Saturday, July 11, 2026

The Protestant Our Father

In his post yesterday on the embolism, the prayer which follows the Lord’s Prayer in the Mass, and builds off its concluding words, Dr Foley noted that something of the sort is found in all Western liturgies, and several Eastern ones. For example, the ancient liturgy of Jerusalem, known as the liturgy of St James, or Hagiopolite Rite, has the priest say in the analogous place, “And lead us not into temptation, o Lord, Lord of hosts, who knowest our weakness, but deliver us from the evil one, and from his works and his every assault and devising, though Thy holy name, that hath been invoked upon our low estate.”

He then concludes with this doxology: “for thine is the kingdom and the power and the glory, Father, Son and Holy Spirit, now and forever, and unto the ages of ages. Amen.” This latter part is also said in the Byzantine Rite, not only at the Divine Liturgy, but also at the many occasions when the Lord’s Prayer is said in the Office. Partly under Byzantine influence, it has been adopted by various other Eastern rites as well.

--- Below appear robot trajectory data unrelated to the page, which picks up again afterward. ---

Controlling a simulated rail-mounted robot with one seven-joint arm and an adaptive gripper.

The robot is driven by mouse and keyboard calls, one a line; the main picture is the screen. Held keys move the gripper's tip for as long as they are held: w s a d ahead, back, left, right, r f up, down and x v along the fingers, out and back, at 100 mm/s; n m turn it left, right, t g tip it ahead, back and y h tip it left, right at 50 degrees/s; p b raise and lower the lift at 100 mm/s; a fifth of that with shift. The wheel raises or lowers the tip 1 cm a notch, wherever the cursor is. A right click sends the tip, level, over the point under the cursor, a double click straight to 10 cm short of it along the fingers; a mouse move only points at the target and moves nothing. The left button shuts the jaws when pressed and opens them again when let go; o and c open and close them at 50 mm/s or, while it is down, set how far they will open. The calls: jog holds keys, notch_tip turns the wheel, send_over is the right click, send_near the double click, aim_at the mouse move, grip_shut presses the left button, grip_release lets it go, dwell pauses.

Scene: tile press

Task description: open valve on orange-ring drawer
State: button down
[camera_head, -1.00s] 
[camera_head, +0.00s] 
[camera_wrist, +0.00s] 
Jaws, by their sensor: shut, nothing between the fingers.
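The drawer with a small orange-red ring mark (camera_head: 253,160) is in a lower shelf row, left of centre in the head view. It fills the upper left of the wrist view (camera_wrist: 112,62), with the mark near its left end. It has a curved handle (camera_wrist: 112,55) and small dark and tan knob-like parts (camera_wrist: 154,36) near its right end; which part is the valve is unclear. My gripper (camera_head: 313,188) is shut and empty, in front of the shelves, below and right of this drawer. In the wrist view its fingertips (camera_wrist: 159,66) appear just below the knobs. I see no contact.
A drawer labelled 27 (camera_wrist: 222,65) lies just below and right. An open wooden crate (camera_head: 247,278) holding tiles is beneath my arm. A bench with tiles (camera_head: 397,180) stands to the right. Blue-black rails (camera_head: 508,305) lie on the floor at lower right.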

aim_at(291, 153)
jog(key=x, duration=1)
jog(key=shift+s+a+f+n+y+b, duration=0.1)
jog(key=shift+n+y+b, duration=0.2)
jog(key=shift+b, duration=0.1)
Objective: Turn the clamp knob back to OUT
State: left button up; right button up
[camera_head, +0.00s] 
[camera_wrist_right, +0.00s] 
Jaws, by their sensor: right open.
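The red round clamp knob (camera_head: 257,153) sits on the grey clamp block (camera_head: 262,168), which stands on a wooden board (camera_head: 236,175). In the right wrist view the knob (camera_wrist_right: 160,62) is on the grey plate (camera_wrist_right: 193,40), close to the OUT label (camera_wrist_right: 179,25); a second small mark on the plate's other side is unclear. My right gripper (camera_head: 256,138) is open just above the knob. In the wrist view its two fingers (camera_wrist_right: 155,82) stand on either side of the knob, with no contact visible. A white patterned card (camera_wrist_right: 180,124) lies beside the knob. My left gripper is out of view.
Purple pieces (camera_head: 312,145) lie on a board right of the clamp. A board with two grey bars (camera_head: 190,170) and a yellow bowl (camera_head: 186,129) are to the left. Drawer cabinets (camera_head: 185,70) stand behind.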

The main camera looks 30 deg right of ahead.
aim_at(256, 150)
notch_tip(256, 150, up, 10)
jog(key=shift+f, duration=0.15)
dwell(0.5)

This addition is extremely ancient, already attested in germinal form (“for Thine is the power and the glory forever”,) in the Didache, ca. 100 A.D. The names of the three Divine Persons were added to this formula later, in the wake of the Christological controversies of the 4th and 5th centuries. Likewise the word “kingdom”, for the same reason that the words “whose kingdom shall have no end” were added to the Nicene Creed, in response to the heretic Marcellus of Ancyra, who taught that Christ would cease to be after He had delivered the eternal kingdom to God the Father.
Matthew 6, 9-13, the Lord’s Prayer with the doxology, in a Greek manuscript of the Gospels with interlinear Latin translation, commonly known as Codex Δ; originally written ca. 850 AD at the monastery of Bobbio in northern Italy, now in the library of the monastery of San Gallen in Switzerland. (Cod. Sang. 48, p. 33; https://www.e-codices.unifr.ch/en/list/one/csg/0048, CC BY-NC 4.0)

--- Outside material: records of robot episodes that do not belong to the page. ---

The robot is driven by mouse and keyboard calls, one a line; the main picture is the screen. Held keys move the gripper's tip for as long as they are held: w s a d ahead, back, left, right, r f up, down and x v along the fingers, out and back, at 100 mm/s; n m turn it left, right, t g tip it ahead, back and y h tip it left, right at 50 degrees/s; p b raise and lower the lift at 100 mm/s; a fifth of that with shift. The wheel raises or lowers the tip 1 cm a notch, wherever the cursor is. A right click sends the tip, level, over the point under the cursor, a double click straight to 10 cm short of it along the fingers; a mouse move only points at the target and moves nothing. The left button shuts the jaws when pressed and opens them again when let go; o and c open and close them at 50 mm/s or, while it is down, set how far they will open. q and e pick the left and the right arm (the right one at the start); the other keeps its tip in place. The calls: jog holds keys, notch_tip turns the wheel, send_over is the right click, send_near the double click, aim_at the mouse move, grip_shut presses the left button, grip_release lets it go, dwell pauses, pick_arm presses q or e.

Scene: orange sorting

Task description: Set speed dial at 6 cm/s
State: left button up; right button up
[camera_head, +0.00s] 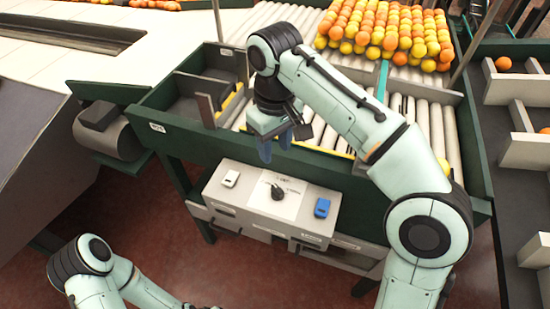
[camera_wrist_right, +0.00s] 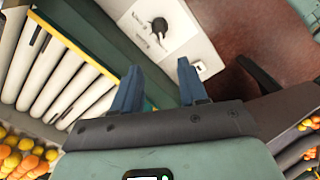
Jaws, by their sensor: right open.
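The speed dial (camera_head: 277,192) is a black knob on a white label plate on top of a grey control box (camera_head: 240,207). It also shows near the top of the right wrist view (camera_wrist_right: 159,25). The marks around it are too small to read. My right gripper (camera_head: 275,152) hangs above and behind the dial in the head view, clear of it. Its blue fingers (camera_wrist_right: 160,85) are apart with nothing between them. My left arm shows at the lower left of the head view, but its gripper is out of view.
A white switch (camera_head: 230,178) and a blue switch (camera_head: 322,207) flank the dial. A green-framed roller conveyor (camera_head: 300,30) lies behind the box, with many oranges and yellow fruit (camera_head: 385,35) on it. A grey motor (camera_head: 103,125) is at the left. Open floor (camera_head: 130,225) lies in front.

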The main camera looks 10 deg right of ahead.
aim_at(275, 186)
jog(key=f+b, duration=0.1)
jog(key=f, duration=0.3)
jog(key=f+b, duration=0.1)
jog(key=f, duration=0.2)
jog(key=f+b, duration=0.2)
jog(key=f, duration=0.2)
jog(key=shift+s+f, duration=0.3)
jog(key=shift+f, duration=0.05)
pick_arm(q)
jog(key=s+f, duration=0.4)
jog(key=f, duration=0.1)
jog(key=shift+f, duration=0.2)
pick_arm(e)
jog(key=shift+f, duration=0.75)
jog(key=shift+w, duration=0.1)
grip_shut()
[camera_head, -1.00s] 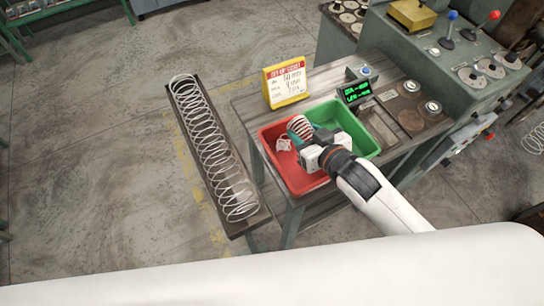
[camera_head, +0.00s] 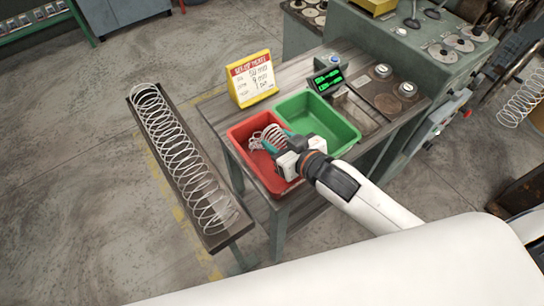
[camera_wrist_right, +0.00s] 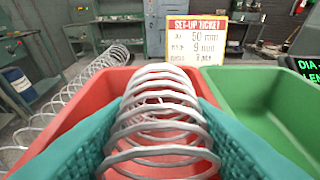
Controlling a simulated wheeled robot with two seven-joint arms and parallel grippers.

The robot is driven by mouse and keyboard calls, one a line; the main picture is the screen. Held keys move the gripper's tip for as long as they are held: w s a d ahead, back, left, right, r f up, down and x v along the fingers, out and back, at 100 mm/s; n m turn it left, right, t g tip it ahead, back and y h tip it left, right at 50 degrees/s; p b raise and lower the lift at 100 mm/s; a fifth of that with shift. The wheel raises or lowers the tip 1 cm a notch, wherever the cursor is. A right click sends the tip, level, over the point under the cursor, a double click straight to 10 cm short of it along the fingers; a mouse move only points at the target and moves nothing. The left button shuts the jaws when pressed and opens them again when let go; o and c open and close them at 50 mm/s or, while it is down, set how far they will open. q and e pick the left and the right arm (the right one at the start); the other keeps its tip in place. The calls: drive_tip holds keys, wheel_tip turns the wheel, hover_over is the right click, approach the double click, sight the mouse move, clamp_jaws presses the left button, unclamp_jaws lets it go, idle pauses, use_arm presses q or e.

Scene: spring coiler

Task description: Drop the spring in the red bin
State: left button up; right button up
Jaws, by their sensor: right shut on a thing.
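A small wire spring (camera_head: 268,135) is held by my right gripper (camera_head: 271,146). In the right wrist view the spring (camera_wrist_right: 160,110) sits between the two teal fingers, which press on it from both sides. The gripper is over the red bin (camera_head: 240,133), and the spring appears at or inside the bin's opening. The red bin also shows in the right wrist view (camera_wrist_right: 75,118), behind and beside the spring. How far the spring is above the bin floor cannot be told. My left gripper is not in view.
A green bin (camera_head: 345,128) adjoins the red bin on the right. A yellow-framed set-up ticket (camera_head: 252,80) stands behind them on the bench. A long coil (camera_head: 175,150) lies in a trough to the left. A machine with levers (camera_head: 410,45) stands at the back right.

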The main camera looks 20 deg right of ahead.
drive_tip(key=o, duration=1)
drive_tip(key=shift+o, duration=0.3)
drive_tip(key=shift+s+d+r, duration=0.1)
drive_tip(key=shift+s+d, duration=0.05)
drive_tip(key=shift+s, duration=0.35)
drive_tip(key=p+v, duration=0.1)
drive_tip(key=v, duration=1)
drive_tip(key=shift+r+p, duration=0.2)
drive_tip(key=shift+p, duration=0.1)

There is an interesting story of how this Eastern liturgical addition became part of the standard way of saying the Lord’s Prayer among English-speaking protestants. There are many manuscripts of the Gospel of St Matthew which include one version of it or another at chapter 6, verse 13. This is found not just in Greek, but also in a few manuscripts of the old Latin versions, three of the four Syriac translations, in Armenian and Coptic, etc. On the other hand, it is missing from the oldest and most important witnesses to the text of the New Testament, such as the codexes Sinaiticus and Vaticanus, and one of the most important ancient translations, St Jerome’s revision of the old Latin. The first Latin commentary on the Lord’s Prayer, that of St Cyprian, also makes no mention of it. The consensus of modern scholarship recognizes that it is a later addition.

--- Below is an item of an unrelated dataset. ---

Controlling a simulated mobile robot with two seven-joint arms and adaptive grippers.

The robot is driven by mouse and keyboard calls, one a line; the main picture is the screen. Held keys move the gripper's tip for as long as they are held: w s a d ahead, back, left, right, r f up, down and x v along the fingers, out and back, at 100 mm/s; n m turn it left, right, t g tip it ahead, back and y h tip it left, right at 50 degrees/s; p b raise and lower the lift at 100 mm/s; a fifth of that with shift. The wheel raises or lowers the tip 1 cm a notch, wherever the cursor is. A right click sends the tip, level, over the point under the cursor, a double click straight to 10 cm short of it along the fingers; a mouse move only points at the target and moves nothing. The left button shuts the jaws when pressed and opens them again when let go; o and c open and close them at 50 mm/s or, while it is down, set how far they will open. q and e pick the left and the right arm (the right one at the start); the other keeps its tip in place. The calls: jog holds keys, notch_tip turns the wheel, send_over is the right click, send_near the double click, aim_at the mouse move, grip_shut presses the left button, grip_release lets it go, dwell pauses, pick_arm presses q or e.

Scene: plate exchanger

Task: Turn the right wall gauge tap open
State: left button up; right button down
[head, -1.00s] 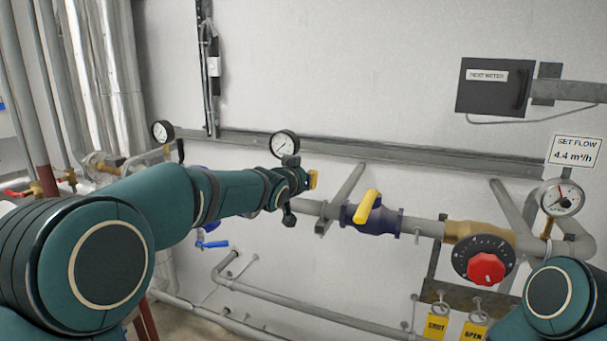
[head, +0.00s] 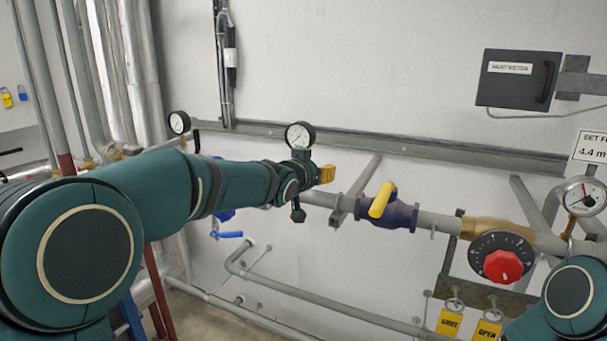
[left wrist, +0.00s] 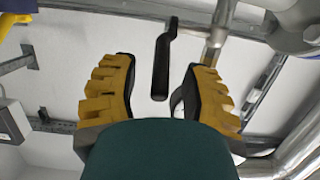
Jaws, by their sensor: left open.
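The right wall gauge (head: 300,135) is a round white dial with a black rim on the wall pipe. My left gripper (head: 326,174) is just below and right of it, hiding the pipe behind. In the left wrist view, a black lever, the gauge tap handle (left wrist: 161,70), appears between the two yellow fingers of my left gripper (left wrist: 163,82). The fingers are open, with a visible gap on each side of the lever. In the head view this lever is hidden or not distinguishable. My right gripper is out of view; only part of my right arm shows.
A left gauge (head: 179,122) has its own black lever (head: 196,142). Right of my left gripper are a yellow-handled valve (head: 382,200), a red knob (head: 502,266) and another gauge (head: 584,197). A blue handle (head: 229,234) is below my left forearm.

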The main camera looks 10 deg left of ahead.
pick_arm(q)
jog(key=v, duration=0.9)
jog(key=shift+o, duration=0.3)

The first printed Greek New Testament was put together by the famous humanist scholar Erasmus of Rotterdam (1466-1536), issued in 1516, and revised four times over the following 19 years. But the manuscripts which he and his collaborators had to work with were few, late, and by modern standards bad. The great uncials codices such as the two named above were completely unknown to the West, nor had any of the Egyptian papyri yet been discovered which in more recent times have proved such valuable witnesses to the original text. Erasmus, judging from what he had in his manuscripts, included the doxology at Matthew 6, 13 in his edition, from which it passed into various protestant versions, including the King James Bible, and from that to the Book of Common Prayer. And thus an eastern liturgical interpolation came to be commonly said as if it were part of the prayer itself.
In the movie Master and Commander: The Far Side of the World, there is a scene in which the main character, Capt. Jack Aubrey, leads a funeral service for sailors killed in a battle on an English military vessel. At approximately 2:00:45, the whole company recites the Lord’s Prayer together; at the words “give us this day,” the camera moves to show the other main character, Aubrey’s friend and the ship’s doctor, Stephen Maturin, who is Catholic. When they reach “for thine is the kingdom”, Maturin stops speaking, since the addition of those words was a protestant custom which he would not observe. I am certain that this must have been deliberate, even though Maturin’s Catholicism isn’t noted in the film, since the actor who plays him, Paul Bettany, is English, was raised Catholic, and would have known this. (I am not the first person to have noticed this. In this excerpt, Maturin appears at 00:44.)